**INSTRUCTIONS FOR THE TASK:**
Return a copy of each line that holds the string "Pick".

== EXTRACTED MATERIAL

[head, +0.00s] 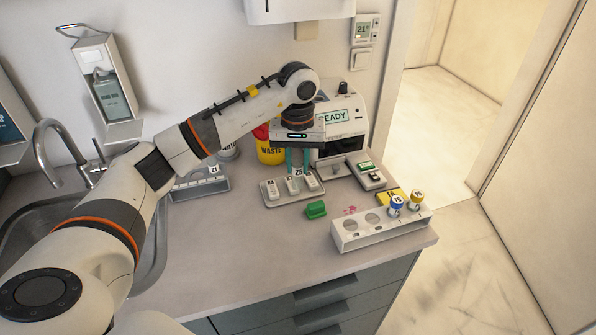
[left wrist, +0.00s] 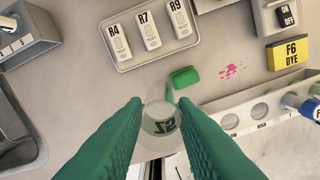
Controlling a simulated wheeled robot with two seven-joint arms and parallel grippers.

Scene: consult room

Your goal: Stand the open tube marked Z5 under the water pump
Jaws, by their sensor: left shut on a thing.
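My left gripper (head: 298,170) is shut on the clear, open tube marked Z5 (left wrist: 165,122). In the left wrist view the tube sits between the two green fingers, its label upside down. In the head view the tube's label (head: 299,172) shows between the fingers, in front of the machine and above the grey tray as seen there. A narrow green piece (left wrist: 169,95) shows at the tube's edge; I cannot tell if it is its lid. I cannot make out for certain which thing is the water pump. My right gripper is not in view.
A grey tray (head: 274,203) holds pieces marked R4, R7 and R9. A green block (head: 316,209) and pink stain lie nearby. A white rack (head: 384,237) with holes and capped vials stands at the counter's front right. The READY machine (head: 343,126) is behind; a sink (head: 22,223) is left.

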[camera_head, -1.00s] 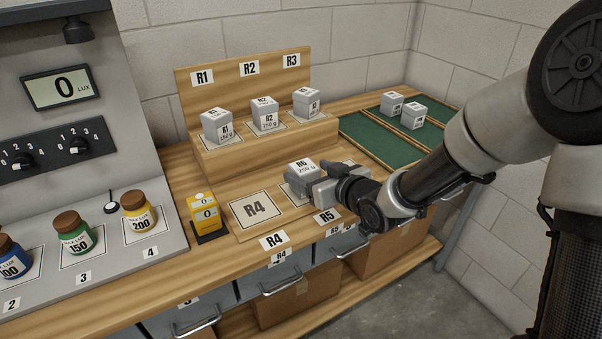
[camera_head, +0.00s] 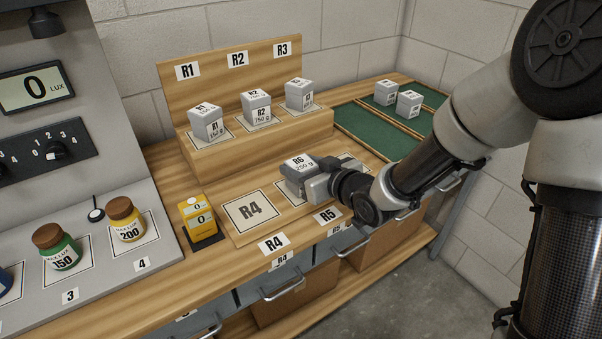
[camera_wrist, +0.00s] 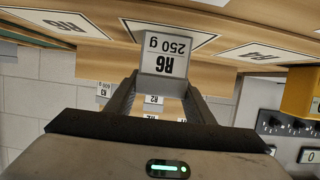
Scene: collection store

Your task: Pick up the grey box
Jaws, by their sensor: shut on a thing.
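The grey box (camera_head: 299,163) has a white label reading R6, 250 g. It is between the fingers of my gripper (camera_head: 302,184) over the front of the wooden bench, by the card behind the R5 label. In the wrist view its labelled face (camera_wrist: 165,48) sits between the two fingertips (camera_wrist: 160,88), one at each side. My gripper is shut on it. The gripper hides part of the box and the card below. How far the box is above the bench is hard to tell.
Similar boxes R1 (camera_head: 207,124), R2 (camera_head: 257,108) and R3 (camera_head: 299,95) stand on a raised wooden step behind. Two more boxes stand on a green mat (camera_head: 365,131). A yellow block (camera_head: 197,217) stands left of the bare R4 card (camera_head: 251,211).

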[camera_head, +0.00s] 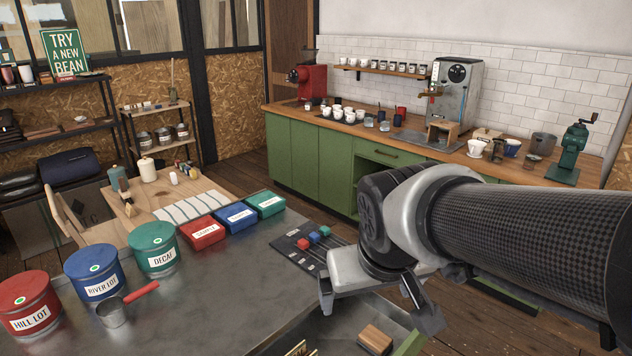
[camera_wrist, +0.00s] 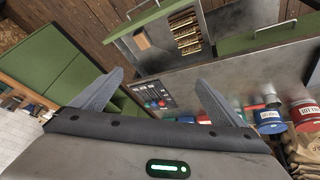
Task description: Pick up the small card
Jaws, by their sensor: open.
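I cannot tell which thing is the small card. Small white labels lie on a dark board (camera_head: 287,244) with red, blue and green cubes, on the metal bench. My gripper (camera_head: 376,304) is open and empty above the bench's right end, near an open drawer. In the wrist view my gripper's fingers (camera_wrist: 159,79) are spread, and the dark board (camera_wrist: 150,94) shows between them. An open drawer (camera_wrist: 222,24) holds a wooden block (camera_wrist: 142,40) and a stack of brown pieces (camera_wrist: 186,32).
Red (camera_head: 28,303), blue (camera_head: 95,275) and green (camera_head: 153,248) tins stand at the bench's left, with a red-handled scoop (camera_head: 113,313). Red, blue and teal boxes (camera_head: 236,217) line its far edge. The bench top (camera_head: 215,290) has bare room. A green counter (camera_head: 318,168) stands behind.

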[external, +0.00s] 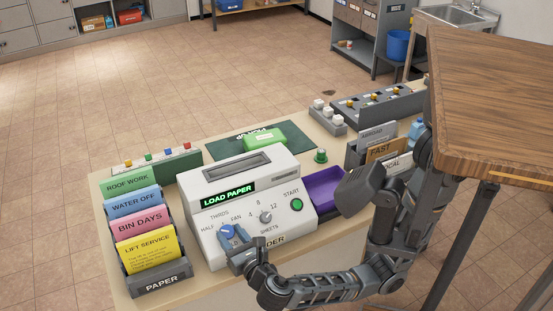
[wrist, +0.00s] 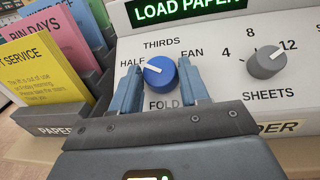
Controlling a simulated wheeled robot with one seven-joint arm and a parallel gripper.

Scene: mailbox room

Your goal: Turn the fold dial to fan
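The white folder machine (external: 250,190) stands on the counter, and its display reads LOAD PAPER. Its blue fold dial (wrist: 160,74) has a white pointer toward the upper left, near the HALF mark. THIRDS is printed above the dial, and FAN (wrist: 191,53) to its upper right. My gripper (wrist: 160,82) has one finger on each side of the dial, close against it, and looks shut on it. In the external view my gripper (external: 237,240) is at the machine's front left, with the dial (external: 232,236) partly hidden by the fingers.
The grey sheets dial (wrist: 265,62) is right of the fold dial. The green START button (external: 297,204) is further right. A paper rack (external: 162,283) with coloured sheets stands close on the left. A purple tray (external: 322,190) and a letter sorter are to the right.

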====

**ANSWER BELOW:**
Your task: Pick up the grey box
Task description: Pick up the small card

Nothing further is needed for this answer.